==== DATA LINES ====
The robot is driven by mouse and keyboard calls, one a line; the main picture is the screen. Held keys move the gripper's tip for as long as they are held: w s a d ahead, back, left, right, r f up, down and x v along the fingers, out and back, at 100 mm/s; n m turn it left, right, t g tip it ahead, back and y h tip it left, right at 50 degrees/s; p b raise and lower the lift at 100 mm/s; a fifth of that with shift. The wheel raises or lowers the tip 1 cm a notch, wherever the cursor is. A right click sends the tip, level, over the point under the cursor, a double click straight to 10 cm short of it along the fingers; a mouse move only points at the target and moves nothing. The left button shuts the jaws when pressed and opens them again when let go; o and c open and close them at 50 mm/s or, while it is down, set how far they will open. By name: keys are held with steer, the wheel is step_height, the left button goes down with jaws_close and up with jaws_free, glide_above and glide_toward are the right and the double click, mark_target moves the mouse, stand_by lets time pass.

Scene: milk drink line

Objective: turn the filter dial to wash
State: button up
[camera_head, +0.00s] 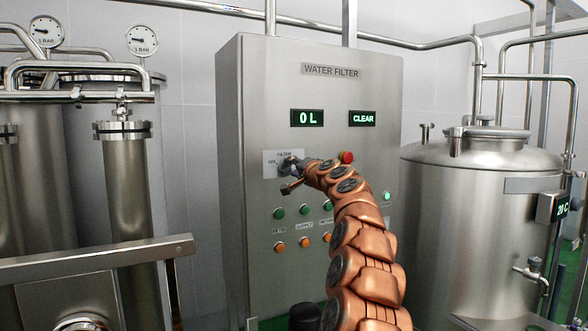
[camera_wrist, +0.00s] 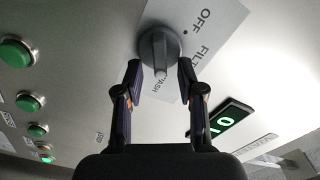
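The filter dial is a round grey knob (camera_wrist: 160,48) with a raised bar, on a pale label plate (camera_wrist: 215,22) marked OFF, FILTER and WASH. In the wrist view the bar runs toward the bottom of the picture, close to WASH; I cannot tell its exact setting. My gripper (camera_wrist: 159,68) is open, one fingertip on each side of the knob, with gaps visible. In the head view my gripper (camera_head: 290,168) is at the label plate (camera_head: 270,168) on the WATER FILTER cabinet (camera_head: 250,100) and hides most of the dial.
A red button (camera_head: 347,157) is right of the dial, close to my arm. Green buttons (camera_head: 278,213) and orange buttons (camera_head: 279,246) sit below. A steel tank (camera_head: 470,210) stands at right, pipes and cylinders (camera_head: 125,185) at left.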

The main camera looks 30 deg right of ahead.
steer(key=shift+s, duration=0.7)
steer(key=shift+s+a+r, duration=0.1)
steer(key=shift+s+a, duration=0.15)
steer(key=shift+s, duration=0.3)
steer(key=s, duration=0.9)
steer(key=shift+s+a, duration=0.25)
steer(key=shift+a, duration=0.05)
====
__AIM__. Return each line of the data, keeping its wording exact and omitting pictures.

__TASK OUTPUT__.
The robot is driven by mouse and keyboard calls, one a line; the main picture is the screen. Held keys move the gripper's tip for as long as they are held: w s a d ahead, back, left, right, r f up, down and x v along the fingers, out and back, at 100 mm/s; n m turn it left, right, t g tip it ahead, back and y h tip it left, right at 50 degrees/s; p b raise and lower the lift at 100 mm/s; a fifth of that with shift. The wheel raises or lowers the tip 1 cm a notch, wherever the cursor is. A right click sends the tip, level, over the point under the cursor, a double click straight to 10 cm short of it along the fingers; a mouse move only points at the target and moves nothing. The left button shuts the jaws when pressed and opens them again when let go; o and c open and close them at 50 mm/s or, while it is down, set how far they will open. By name: keys are held with steer, the wheel is step_height, the left button goes down with jaws_close and up with jaws_free, glide_above and glide_toward are the right and the double click, mark_target moves the mouse, stand_by lets time pass.

Scene: milk drink line

Objective: turn the filter dial to wash
State: button up
[camera_head, +0.00s] 
[camera_wrist, +0.00s] 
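The filter dial is a round grey knob (camera_wrist: 160,48) with a raised bar, on a pale label plate (camera_wrist: 215,22) marked OFF, FILTER and WASH. In the wrist view the bar runs toward the bottom of the picture, close to WASH; I cannot tell its exact setting. My gripper (camera_wrist: 159,68) is open, one fingertip on each side of the knob, with gaps visible. In the head view my gripper (camera_head: 290,168) is at the label plate (camera_head: 270,168) on the WATER FILTER cabinet (camera_head: 250,100) and hides most of the dial.
A red button (camera_head: 347,157) is right of the dial, close to my arm. Green buttons (camera_head: 278,213) and orange buttons (camera_head: 279,246) sit below. A steel tank (camera_head: 470,210) stands at right, pipes and cylinders (camera_head: 125,185) at left.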

The main camera looks 30 deg right of ahead.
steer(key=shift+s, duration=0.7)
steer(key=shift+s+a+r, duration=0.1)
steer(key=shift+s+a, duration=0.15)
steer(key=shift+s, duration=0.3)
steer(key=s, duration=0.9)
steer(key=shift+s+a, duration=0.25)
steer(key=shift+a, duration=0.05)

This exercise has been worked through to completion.